Kinsi Corporation manufactures five different products. All five of these products must pass
through a stamping machine in its fabrication department. This machine is Kinsi's constrained
resource. Kinsi would make the most profit if it produces the product that: ✔✔generates the
highest contribution margin per stamping machine hour

Accepting a special order will improve overall net operating income if the revenue from the
special order exceeds: ✔✔the incremental costs associated with the order

If total fixed costs increase while variable costs and sales price are unchanged, what happens to
the break-even point? ✔✔The break-even point increases, and therefore more units must be
sold to break-even.

A relevant cost is: ✔✔A cost that differs across decision alternatives.

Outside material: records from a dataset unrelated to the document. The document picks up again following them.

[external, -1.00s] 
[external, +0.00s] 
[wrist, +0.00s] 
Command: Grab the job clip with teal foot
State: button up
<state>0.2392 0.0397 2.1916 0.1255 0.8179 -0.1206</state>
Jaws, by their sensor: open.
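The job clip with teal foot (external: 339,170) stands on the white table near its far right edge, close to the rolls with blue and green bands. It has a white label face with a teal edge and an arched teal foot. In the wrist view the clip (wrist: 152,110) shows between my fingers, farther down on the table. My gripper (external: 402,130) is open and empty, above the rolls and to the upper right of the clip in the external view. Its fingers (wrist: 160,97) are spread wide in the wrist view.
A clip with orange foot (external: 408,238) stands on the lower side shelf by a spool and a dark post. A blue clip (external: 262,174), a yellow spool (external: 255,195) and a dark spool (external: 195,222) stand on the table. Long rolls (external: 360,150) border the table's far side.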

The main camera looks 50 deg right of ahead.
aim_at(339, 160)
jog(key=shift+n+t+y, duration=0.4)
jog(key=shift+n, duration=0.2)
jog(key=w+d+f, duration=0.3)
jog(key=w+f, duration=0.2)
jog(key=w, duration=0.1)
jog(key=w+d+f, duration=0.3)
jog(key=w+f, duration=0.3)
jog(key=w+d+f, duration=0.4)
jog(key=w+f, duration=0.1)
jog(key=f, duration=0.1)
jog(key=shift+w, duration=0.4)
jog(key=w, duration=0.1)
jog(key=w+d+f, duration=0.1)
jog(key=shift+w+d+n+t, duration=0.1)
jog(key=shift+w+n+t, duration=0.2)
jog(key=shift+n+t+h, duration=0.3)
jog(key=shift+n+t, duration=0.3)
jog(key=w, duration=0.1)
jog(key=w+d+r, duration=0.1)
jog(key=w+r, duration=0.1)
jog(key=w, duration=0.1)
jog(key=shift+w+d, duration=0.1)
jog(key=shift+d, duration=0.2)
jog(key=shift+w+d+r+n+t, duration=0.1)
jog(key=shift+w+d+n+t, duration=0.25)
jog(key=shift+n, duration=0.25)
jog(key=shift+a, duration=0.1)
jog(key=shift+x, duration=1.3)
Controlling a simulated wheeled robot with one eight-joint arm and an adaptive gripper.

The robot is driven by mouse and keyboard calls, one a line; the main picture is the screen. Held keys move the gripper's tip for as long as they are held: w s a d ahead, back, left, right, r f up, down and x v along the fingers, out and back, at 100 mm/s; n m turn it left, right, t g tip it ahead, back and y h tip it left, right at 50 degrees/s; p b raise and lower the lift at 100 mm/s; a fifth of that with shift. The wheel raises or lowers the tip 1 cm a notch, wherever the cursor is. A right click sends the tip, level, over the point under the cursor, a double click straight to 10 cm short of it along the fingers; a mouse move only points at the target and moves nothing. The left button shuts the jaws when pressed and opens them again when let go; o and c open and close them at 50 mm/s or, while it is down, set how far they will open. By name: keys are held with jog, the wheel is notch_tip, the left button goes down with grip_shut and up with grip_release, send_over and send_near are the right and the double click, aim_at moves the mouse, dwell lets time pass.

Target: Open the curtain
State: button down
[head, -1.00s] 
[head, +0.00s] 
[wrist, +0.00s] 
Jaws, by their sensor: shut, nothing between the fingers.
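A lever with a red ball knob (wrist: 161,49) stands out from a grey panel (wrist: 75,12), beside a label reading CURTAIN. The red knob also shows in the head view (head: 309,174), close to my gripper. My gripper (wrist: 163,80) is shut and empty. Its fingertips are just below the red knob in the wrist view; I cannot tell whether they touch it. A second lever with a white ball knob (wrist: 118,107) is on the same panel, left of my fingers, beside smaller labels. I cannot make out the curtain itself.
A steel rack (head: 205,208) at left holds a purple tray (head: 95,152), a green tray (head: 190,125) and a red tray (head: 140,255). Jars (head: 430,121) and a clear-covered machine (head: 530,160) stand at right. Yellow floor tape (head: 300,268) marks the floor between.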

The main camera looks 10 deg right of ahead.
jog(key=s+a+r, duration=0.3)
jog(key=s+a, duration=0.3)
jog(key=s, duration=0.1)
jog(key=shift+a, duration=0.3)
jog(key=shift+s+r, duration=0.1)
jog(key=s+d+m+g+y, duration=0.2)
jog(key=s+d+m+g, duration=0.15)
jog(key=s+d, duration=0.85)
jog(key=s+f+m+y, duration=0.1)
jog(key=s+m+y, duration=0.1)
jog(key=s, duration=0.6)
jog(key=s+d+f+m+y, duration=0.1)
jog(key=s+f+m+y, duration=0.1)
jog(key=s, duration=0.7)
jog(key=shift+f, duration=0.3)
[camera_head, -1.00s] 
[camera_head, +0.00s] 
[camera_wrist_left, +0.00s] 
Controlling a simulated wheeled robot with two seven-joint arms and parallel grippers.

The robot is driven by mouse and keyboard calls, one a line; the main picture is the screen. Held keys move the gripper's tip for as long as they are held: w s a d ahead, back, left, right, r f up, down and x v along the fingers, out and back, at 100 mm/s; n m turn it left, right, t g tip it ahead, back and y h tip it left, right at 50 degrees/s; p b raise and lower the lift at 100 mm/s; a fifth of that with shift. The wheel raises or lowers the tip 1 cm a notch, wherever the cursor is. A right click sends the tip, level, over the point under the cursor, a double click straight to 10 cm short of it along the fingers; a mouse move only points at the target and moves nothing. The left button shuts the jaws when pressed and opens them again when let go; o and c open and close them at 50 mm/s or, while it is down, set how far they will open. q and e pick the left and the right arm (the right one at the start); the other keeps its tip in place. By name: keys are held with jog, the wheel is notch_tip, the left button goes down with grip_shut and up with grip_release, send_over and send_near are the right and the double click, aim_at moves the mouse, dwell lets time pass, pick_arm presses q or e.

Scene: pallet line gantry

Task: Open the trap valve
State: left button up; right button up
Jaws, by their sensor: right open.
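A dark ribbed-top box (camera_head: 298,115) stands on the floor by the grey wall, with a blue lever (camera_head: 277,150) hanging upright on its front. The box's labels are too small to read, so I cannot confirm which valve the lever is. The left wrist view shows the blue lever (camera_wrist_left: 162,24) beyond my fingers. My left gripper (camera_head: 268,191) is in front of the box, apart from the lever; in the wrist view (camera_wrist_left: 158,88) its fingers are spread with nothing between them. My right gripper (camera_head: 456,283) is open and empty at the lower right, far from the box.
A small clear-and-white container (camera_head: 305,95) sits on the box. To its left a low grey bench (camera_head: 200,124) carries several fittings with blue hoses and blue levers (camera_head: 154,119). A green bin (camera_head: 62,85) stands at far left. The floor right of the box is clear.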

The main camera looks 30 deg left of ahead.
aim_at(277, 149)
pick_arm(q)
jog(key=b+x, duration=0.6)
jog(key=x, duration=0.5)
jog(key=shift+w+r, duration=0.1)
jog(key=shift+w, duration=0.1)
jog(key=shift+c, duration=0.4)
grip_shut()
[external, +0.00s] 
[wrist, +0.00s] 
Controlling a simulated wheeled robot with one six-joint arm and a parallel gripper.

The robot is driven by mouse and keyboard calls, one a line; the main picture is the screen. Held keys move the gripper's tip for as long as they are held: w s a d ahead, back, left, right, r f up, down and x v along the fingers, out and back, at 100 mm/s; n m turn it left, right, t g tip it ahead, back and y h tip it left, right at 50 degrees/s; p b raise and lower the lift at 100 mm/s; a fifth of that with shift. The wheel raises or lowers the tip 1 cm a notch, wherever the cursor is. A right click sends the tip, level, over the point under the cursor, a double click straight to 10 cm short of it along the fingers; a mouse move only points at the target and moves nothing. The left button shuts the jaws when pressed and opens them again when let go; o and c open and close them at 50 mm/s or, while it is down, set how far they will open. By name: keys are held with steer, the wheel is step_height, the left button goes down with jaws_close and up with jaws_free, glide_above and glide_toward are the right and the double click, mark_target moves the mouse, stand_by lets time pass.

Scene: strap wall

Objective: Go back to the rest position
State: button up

At the break-even point: ✔✔Both sales would be equal to total costs and contribution margin
would be equal to total fixed costs are correct

A cost that cannot be avoided or changed because it arises from a past decision, and is
irrelevant to future decisions, is called a(n): ✔✔Sunk cost.

What is the formula for calculating contribution margin ratio? ✔✔Contribution margin / Sales

The potential benefits lost by taking a specific action when two or more alternative choices are
available is known as a(n): ✔✔Opportunity cost.

Once sales reach the break-even point, each additional unit sold will: ✔✔increase profit by an
amount equal to the per unit contribution margin.